De grens tussen betrokkenheid en nieuwsgierigheid is dun, net als tussen goed burgerschap en zelf gericht gedrag, gaat hij verder. “De meeste mensen willen deugen, maar het lukt niet iedereen altijd. Het lijkt ook wel echt een Nederlands probleem. Ik denk dat je in Engeland of Duitsland niet hetzelfde zou doen tegen een geüniformeerd persoon als hoe wij ons in Nederland soms gedragen. Nederland is helaas Europees Kampioen daar waar het gaat om agressie en geweld jegens overheidspersoneel. Kennelijk is er over de grens minder snel de neiging om zich onbeschoft te gedragen jegens onze ‘straatwerkers’. Natuurlijk is het onze collectieve mentaliteit dat we overal over mee willen praten. Dat gebeurt in ons land al sinds de late middeleeuwen en heeft veel opgeleverd, zoals ideeënrijkdom en vrijheid van meningsuiting. Het kan tegelijk tolerant en verdraagzaam zijn, maar ook meedogenloos scherp en onbeschoft naar het gezag. Dat laatste lijkt alleen maar toe te nemen.”

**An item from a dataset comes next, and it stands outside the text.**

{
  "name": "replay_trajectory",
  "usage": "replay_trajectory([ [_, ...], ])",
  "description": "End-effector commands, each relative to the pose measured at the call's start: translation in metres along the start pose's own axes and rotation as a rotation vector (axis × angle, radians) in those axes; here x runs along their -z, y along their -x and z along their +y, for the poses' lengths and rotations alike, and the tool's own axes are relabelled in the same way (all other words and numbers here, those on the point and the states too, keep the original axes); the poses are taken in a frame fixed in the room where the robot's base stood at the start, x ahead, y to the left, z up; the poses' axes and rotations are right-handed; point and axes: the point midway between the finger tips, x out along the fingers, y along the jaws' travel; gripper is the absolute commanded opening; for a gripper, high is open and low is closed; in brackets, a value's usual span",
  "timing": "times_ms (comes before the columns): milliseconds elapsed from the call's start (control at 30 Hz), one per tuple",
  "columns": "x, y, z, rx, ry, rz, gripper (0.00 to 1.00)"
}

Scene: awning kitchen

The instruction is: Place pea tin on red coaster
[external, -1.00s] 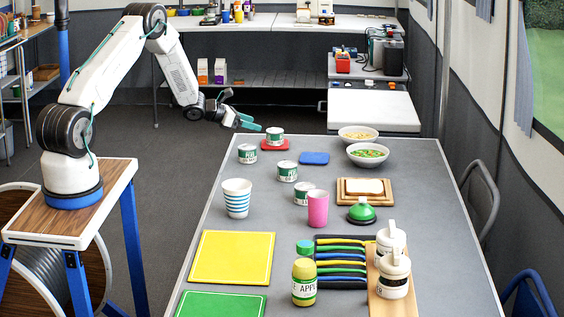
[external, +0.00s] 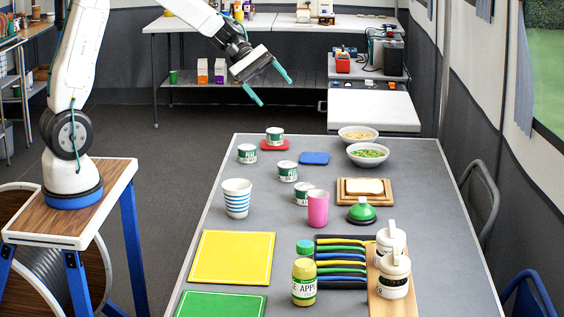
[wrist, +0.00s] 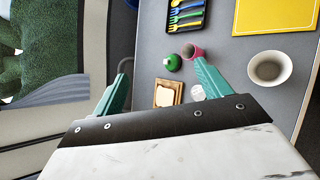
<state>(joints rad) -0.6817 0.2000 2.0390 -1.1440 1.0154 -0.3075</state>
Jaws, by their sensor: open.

Het is een zaak van lange adem om daar verandering in te brengen, gaat Verhoeve verder. Helpen al die Taskforces en programma’s dan wel? De burgemeester is er van overtuigd. “Ik geloof in een langjarig programma waarbij ons rijk als systeemverantwoordelijke aandacht vraagt voor dit urgente thema. Het heeft zin en effect dat je agendeert en kennis ontwikkelt over hoe je omgaat met agressie en geweld. Door het erover te hebben met elkaar werken we de normalisering van hufterigheid tegen. Op die manier kunnen we een omslag in de samenleving maken, in ons collectief denken. Daar geloof ik echt in. Kijk maar hoe we in een paar jaar tijd we heel anders zijn gaan denken over de kleur van Piet bij het Sinterklaasfeest, hoe de maatschappelijke acceptatie van vuurwerk enorm verandert en hoe we met veel meer zelfreflectie en subtiliteit praten over ons koloniale verleden. Waarom zou dat niet kunnen voor meer respectvol omgaan met mensen in de publieke sector?”